UNHCR Global Appeal 2018 - 2019


Matching commitments with action

As we issue this Global Appeal, thousands of people are fleeing their homes every day in search of safety—in the Central African Republic, the Democratic Republic of the Congo, Iraq, Myanmar, the Syrian Arab Republic (Syria), and elsewhere. Refugees are crossing borders, arriving in remote rural communities, or in sprawling cities affected by urban poverty. Others are uprooted within their own countries, forced from their homes by major security operations or armed clashes, caught up in the midst of conflict, often without the option of making their way to safety abroad.

In 2017, more than 600,000 people crossed from Myanmar to Bangladesh in the space of just a few short weeks, the most rapid outflow since the massive refugee emergencies of the 1990s. Other major crises show no sign of abating, as in Yemen, where two-thirds of the population is in need of humanitarian assistance, and South Sudan, where one in four people is displaced, and refugee outflows continue.

Some protracted crises are now decades old. Conflicts in Afghanistan and Somalia continue to uproot hundreds of thousands of people, leaving millions stranded in exile, and propelling an entire generation of young people across deserts and seas, exposed to terrible risks. At the same time, some refugees and internally displaced people are returning home to those countries, and need support.
For many refugees, the search for safety and protection has become more dangerous. People fleeing gang violence in northern Central America—the majority of whom are women and children—face appalling risks on their journeys in search of refuge. Along the central Mediterranean route to Europe, stretching from sub-Saharan Africa through Libya to Italy, refugees and migrants are exposed to life-threatening violence and exploitation, detention and torture.

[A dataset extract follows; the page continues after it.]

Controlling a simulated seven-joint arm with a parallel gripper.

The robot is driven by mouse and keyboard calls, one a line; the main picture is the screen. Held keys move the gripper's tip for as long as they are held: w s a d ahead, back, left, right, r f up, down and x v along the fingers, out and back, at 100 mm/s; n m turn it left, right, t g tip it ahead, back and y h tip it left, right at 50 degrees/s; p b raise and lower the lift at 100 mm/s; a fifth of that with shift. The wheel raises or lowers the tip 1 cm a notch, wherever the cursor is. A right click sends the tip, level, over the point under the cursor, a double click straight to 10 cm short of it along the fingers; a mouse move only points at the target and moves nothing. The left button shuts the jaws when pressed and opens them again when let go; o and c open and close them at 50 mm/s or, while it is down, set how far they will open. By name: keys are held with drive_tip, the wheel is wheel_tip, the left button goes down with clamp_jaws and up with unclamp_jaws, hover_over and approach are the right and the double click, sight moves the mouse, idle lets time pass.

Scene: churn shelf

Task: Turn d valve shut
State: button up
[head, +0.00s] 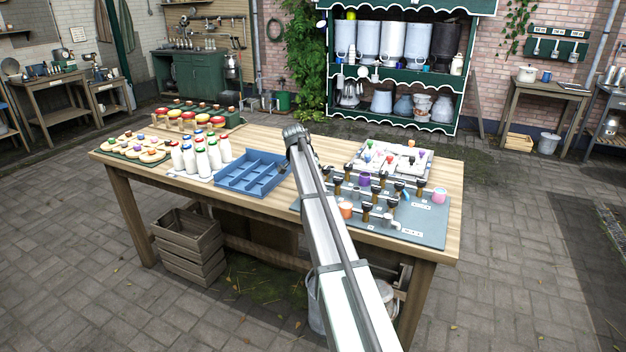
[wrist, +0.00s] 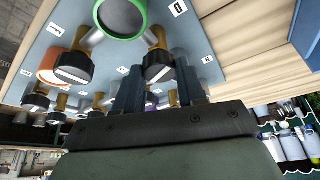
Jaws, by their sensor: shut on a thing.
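The grey valve board (head: 425,228) lies at the right end of the table, with several valves that have brass stems and black knobs. In the wrist view, my gripper (wrist: 160,82) is closed around one black knob with a white mark (wrist: 159,72), a finger on each side of it. A small label (wrist: 180,8) near it reads like D or O; I cannot tell which. The knob's exact angle is hard to read. In the head view, my arm hides the fingers and the held knob.
Other valves (wrist: 72,70) stand close beside the held one. A blue tray (head: 252,174), milk bottles (head: 202,160) and a white tray with coloured knobs (head: 416,160) share the table.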

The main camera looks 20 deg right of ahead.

At the same time, in certain situations important new dynamics are emerging, with potentially significant consequences.

In Syria, large-scale internal displacement has continued in 2017, but in parallel, space is opening up that has allowed some IDPs, and a much smaller number of refugees, to return home, often in less than optimal conditions and to circumstances of stark devastation. Signs of resilience are nonetheless emerging, and must be nurtured, especially if there is progress on de-escalation. At the same time, sustaining protection in neighbouring host countries, and avoiding pressure for premature return, will be critical during the complex period ahead. In the Lake Chad region, greater stability is emerging, but return must be managed carefully to ensure that it is fully voluntary and sustainable. Iraq too, is entering a complicated new phase, in which grave protection challenges must be overcome and deep divisions addressed, if conflict and displacement are to be progressively resolved.

The same weaknesses in international cooperation that allow crises to emerge and gather force, triggering refugee flows, have also eroded protection for those forced to flee. Certain States—often those least impacted by refugee arrivals—have closed borders, restricting access to asylum and deterring entry. But many refugee-hosting States, particularly those neighbouring conflict zones, keep their borders open and generously host thousands—sometimes millions—of refugees. Across the world, we also see humanity, generosity, resilience, welcome, patience, determination, and understanding, reminding us that extending protection to those in search of refuge is an age-old value, as well as a universal, binding legal obligation.